Task brief | Gather all lines from the material that contain "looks".

-- start --

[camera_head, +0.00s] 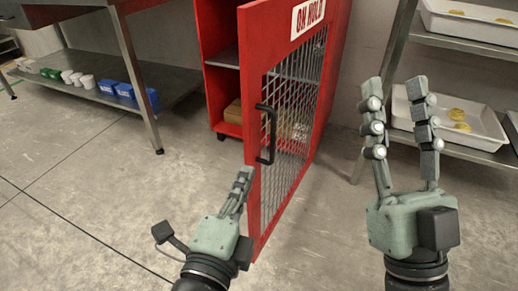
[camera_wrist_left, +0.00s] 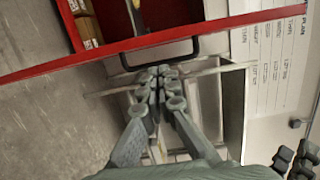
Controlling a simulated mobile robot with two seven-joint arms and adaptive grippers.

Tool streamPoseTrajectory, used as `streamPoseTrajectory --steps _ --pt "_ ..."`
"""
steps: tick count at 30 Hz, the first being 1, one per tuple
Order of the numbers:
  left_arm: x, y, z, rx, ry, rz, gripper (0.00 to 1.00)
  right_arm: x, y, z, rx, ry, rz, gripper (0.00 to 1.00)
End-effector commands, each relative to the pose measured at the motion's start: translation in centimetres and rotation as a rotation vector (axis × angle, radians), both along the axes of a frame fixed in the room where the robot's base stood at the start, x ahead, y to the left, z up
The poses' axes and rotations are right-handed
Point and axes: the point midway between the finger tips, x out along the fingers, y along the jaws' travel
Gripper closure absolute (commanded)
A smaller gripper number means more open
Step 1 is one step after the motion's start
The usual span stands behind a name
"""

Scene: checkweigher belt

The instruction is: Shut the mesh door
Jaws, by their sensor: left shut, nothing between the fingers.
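The mesh door (camera_head: 255,100) has a red frame, grey wire mesh and an "ON HOLD" sign; it stands open, swung out from the red cabinet (camera_head: 217,40). Its black handle (camera_head: 271,155) is on the near upright. My left gripper (camera_head: 244,175) is shut and empty, just below the handle beside the door's near edge. In the left wrist view its fingertips (camera_wrist_left: 160,74) point at the handle (camera_wrist_left: 125,58); I cannot tell whether they touch. The red door frame (camera_wrist_left: 215,27) crosses that view. My right gripper (camera_head: 395,84) is open and empty, right of the door.
Cardboard boxes (camera_head: 233,112) sit inside the cabinet. A metal table (camera_head: 180,85) at left has blue bins (camera_head: 125,91) on its lower shelf. A metal rack (camera_head: 400,45) at right holds white trays (camera_head: 485,125) close to my right gripper. Floor left of the door is clear.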

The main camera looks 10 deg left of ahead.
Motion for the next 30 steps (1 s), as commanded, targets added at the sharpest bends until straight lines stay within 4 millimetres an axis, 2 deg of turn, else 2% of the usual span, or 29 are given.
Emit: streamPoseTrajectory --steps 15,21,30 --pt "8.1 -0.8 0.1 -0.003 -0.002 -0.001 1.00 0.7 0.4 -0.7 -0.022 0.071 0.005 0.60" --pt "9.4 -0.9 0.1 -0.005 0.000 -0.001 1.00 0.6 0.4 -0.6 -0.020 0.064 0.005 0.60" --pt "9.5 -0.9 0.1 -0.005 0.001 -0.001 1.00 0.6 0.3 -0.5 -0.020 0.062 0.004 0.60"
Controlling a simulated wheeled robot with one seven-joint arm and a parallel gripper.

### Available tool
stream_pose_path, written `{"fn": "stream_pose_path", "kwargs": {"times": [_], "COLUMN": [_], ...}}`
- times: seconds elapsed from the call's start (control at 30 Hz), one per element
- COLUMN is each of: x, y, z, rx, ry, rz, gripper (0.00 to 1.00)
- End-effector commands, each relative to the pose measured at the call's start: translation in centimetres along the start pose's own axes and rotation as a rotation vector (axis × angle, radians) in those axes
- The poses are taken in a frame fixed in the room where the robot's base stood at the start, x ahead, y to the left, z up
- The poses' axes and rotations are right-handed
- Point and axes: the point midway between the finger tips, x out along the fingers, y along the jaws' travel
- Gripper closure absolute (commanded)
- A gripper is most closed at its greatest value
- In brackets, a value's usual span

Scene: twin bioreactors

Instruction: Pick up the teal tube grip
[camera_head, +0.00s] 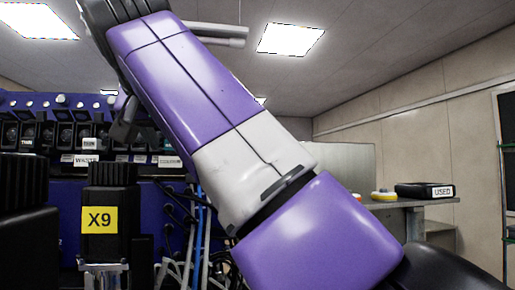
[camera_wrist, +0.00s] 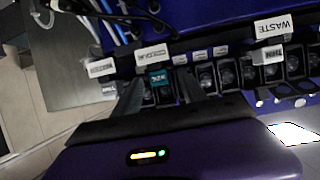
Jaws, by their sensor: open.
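No tube is clearly seen in the gripper. In the head view my purple and white arm crosses the middle, and neither my gripper nor the teal grip can be made out.
A WASTE label (camera_wrist: 272,26) and a white grip (camera_wrist: 267,55) lie right of the fingers. Loose cables and blue tubes (camera_wrist: 107,22) hang at upper left. In the head view, a black block marked X9 (camera_head: 97,219) stands left; a USED box (camera_head: 424,190) sits on a table right.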

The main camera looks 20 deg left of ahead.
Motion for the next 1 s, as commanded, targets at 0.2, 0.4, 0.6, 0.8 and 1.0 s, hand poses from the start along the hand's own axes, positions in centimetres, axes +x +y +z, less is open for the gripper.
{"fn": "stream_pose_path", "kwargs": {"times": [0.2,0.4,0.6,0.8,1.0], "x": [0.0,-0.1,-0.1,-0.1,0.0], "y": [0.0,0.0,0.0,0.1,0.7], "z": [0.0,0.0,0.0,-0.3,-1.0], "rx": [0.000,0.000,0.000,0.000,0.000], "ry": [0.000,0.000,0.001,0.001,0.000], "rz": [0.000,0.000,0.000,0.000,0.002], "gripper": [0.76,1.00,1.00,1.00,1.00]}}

-- end --

Expected output |
The main camera looks 10 deg left of ahead.
The main camera looks 20 deg left of ahead.

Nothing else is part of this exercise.